Is POP a Bad Word? - Promoting the NO-BROW Approach
MUSIC is not a GENRE - Season 3 Episode #20
ALL ABOUT IT
What is pop music? Chances are, whatever your head just said to you is wrong. Or if it’s not wrong, it’s absolutely not the whole story. One easy definition is that it’s anything that’s popular. “Pop” is right there in the word, right? But that’s TOO facile. Let’s dig deeper. Where does “pop” or “popular” come from? The shared root of those words means “people”. Like in “populace” or “population”. So pop music is music of the people, by the people, for the people. It’s the “people’s music”.
Music made by people is pop music? That seems super broad and “duh” inducing. Well sit down, because I’m going to tell you how it’s even broader than you think.
The definitions of “pop music” and “popular music” I’ve found online bend over backwards to make all these distinctions & divisions. They are also WRONG. They’re wrong because they all start with the base assumption that there’s a difference between “high-brow” and “low-brow” music – that classical, jazz, avant-garde, world, and several other more esoteric forms are worthy of more status & study than rock, hip hop, soul, country, folk (which by the way “folk” is just a synonym for “people”, so at heart means the same thing as “pop”). Not only is the assumption of difference WRONG, the distinctions of “high-brow” and “low-brow” themselves are equally meaningless.
People listen to what they want to, and like what they like. This has never been truer than NOW, because the internet gives most of us access to almost every piece of recorded music in history, which includes music created long before sound recording was a thing. Assuming one person listens to classical while another listens to hip hop is, plain and simple, profiling. We all have tastes that go well beyond our assumed demographic. And by the truest definition, what PEOPLE listen to is POP music. This has historically included music from every imaginable genre & sphere, regardless of its perceived status, popularity or financial success. Music floats in and out of the zeitgeist & marketplace all the time. In the same way that the stock market’s health has nothing to do with most people’s day to day life, what songs sell or stream the most has nothing to do with the longitudinal identity of pop music.

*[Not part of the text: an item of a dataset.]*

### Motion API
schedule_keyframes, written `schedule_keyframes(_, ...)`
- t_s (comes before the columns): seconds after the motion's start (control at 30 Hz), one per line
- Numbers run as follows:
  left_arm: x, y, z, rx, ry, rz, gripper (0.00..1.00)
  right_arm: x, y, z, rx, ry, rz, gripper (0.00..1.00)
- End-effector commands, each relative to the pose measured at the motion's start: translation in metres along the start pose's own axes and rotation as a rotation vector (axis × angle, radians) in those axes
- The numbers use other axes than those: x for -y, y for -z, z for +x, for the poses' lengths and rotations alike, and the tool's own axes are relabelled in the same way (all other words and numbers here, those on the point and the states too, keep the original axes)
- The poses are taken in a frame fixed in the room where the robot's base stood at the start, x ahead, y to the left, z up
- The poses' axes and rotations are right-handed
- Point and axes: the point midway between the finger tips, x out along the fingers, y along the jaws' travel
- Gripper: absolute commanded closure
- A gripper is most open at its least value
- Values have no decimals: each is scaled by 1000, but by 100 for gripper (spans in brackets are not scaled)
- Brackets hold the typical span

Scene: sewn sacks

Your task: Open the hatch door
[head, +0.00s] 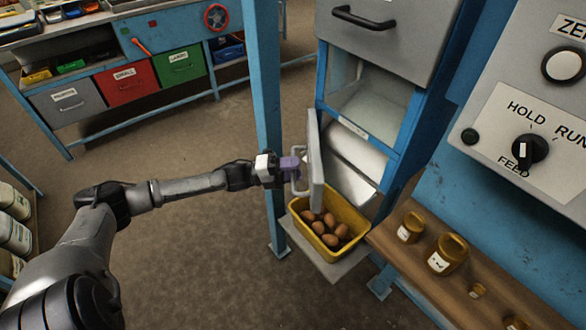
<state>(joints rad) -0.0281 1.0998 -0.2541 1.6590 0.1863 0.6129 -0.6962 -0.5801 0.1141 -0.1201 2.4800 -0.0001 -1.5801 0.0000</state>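The hatch door (316,170) is a light grey panel with a bar handle (296,183). It stands swung out from the blue cabinet, seen nearly edge-on, and the opening (348,160) behind it shows a pale sloping chute. The exact finger contact is small in the picture. My right gripper is out of view.
A yellow bin (299,205) with several brown egg-shaped things stands on a ledge below the door. A blue post (266,100) rises just behind my left gripper. A wooden shelf (400,262) with several amber jars is at the right. Open floor lies left of the door.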

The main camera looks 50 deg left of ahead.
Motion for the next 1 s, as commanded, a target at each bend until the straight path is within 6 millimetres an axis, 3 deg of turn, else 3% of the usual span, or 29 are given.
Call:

In fact, the only honest way to describe what pop music sounds like is: everything. It sounds and has sounded and will sound like every kind of music that’s ever existed, no matter what scholars claim. No other definition of pop music is useful or constructive. No division holds. There is no high-brow or low-brow. ALL music is NO-BROW. Is it fun to research what the best selling music was of different eras? Absolutely. I love hearing the changes & evolution. But these are cross-sections of a body of work that in no way tell the whole story. They’re as representative of the body of pop as a person’s clothing is to their existence – which is to say pretty much not at all.
We’re constantly making distinctions & divisions. Every day – usually unconsciously – we make multiple decisions about what things, ideas & people are deserving of more status, respect, popularity, power. It’s human nature to categorize, to create hierarchies. And it’s the nature of most people in power to want to reinforce these distinctions to create more division, to the point where we take on their way of seeing the world, and start to subdivide ourselves. People who otherwise have 95% in common become enemies because of that 5% difference.

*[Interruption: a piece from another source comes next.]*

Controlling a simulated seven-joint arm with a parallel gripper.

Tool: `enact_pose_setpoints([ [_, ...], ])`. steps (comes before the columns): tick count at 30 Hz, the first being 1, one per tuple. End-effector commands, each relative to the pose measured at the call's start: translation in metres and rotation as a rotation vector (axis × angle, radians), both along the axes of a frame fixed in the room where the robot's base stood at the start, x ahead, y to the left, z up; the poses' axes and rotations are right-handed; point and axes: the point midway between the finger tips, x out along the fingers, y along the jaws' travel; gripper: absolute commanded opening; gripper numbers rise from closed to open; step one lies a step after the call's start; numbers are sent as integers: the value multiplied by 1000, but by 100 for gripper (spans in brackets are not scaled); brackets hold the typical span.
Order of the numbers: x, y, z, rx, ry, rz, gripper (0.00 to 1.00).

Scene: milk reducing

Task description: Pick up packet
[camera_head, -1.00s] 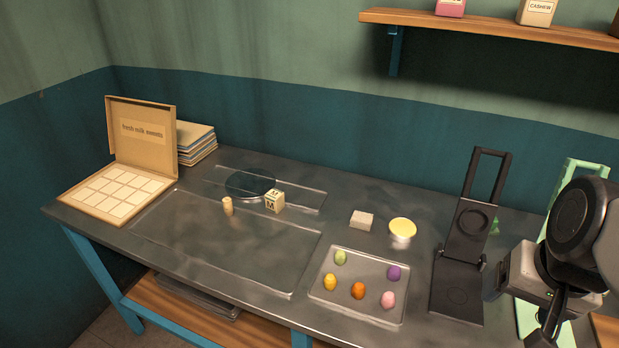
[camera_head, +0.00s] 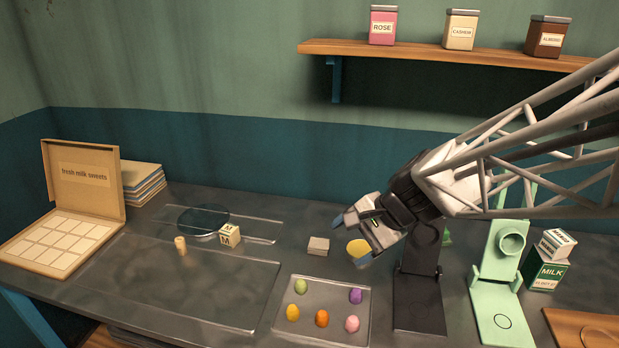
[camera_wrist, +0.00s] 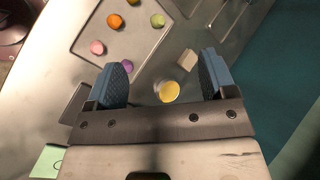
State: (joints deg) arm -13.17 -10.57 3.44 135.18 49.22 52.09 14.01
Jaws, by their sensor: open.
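A green packet labelled MILK (camera_head: 545,275) stands at the right end of the table, with a smaller white labelled box (camera_head: 557,243) at its top. Whether that box rests on it or behind it I cannot tell. The packet is not in the wrist view. My gripper (camera_head: 350,242) is open and empty, well left of the packet, above the middle of the table. In the wrist view, a yellow-topped round cup (camera_wrist: 168,92) shows between my open fingers, below them. My gripper partly hides that cup in the head view.
A pale block (camera_head: 318,246) lies left of my gripper. A tray (camera_head: 337,336) with several coloured sweets is in front. A black stand (camera_head: 418,303) and a green press (camera_head: 494,262) stand between my gripper and the packet. A shelf (camera_head: 450,52) with jars hangs above.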

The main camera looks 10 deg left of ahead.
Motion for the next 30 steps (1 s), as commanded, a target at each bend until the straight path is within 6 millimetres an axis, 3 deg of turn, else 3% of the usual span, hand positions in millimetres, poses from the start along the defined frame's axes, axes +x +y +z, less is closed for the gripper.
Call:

It’s important we see this power play, admit our very human part in it, and remain aware of it daily, so that we can consciously redirect our judgments and open our thought processes to the notion that all of these distinctions are artificial. Just like how a dance song can be as sonically & theoretically worthy as a Mahler composition, or a hip hop song can be as deep and meaningful as a Miles Davis work, people & ideas & organizations & objects & all art are not defined by class or race or mode of communication or look or how much money they cost. What people love is what matters. That’s pop, and pop is us.